Cet album est une épreuve qui devrait plaire aux plus aventureux d'entre vous, à ceux qui comme moi se lassent et peine à s'extasier sur la musique populaire de chez nous produite aujourd'hui.
Chronique à l'aveugle, épisode 3. Après la power pop sans grande imagination de Tall Ship, après le post punk teuton de Trio, que me réserve donc cette troisième aventure ? L'X responsable a-t-il choisi de cibler un artiste capable de faire la synthèse de mes préférences ou au contraire, et c'est ce que je crois, de me déstabiliser en me proposant quelque chose aux antipodes de mes 92 chroniques précédentes ? Bingo ! Après la première écoute je peux affirmer que c'est bien la seconde proposition qui l'emporte. Et à vrai dire j'en suis tout heureux, même si cette première écoute m'a laissé perplexe voire pantois. Retour sur quarante minutes de musique dissonante et abstraite dissimulant à la perfection ces mélodies en lambeaux.
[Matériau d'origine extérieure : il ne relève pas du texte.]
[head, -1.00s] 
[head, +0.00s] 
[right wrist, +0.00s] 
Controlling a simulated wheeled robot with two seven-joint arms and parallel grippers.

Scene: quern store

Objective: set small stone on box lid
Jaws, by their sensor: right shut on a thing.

Face à l'inconnu, le réflexe est de chercher des repères. La moisson, ici, est plutôt maigre. Sur le deuxième titre, à 5'20'', j'ai l'impression fugitive d'un sample de Mendelson, mais c'est si fugace que je n'arrive pas à identifier le titre. Sur le cinquième titre, l'intro est très Labradford, mais là aussi la sensation s'évanouit rapidement. Non, globalement cet opus m'évoque plutôt Mark Hollis. Mais un Mark Hollis qui aurait gratté sa musique jusqu'à l'os, gratté si fort qu'elle en serait devenue méconnaissable.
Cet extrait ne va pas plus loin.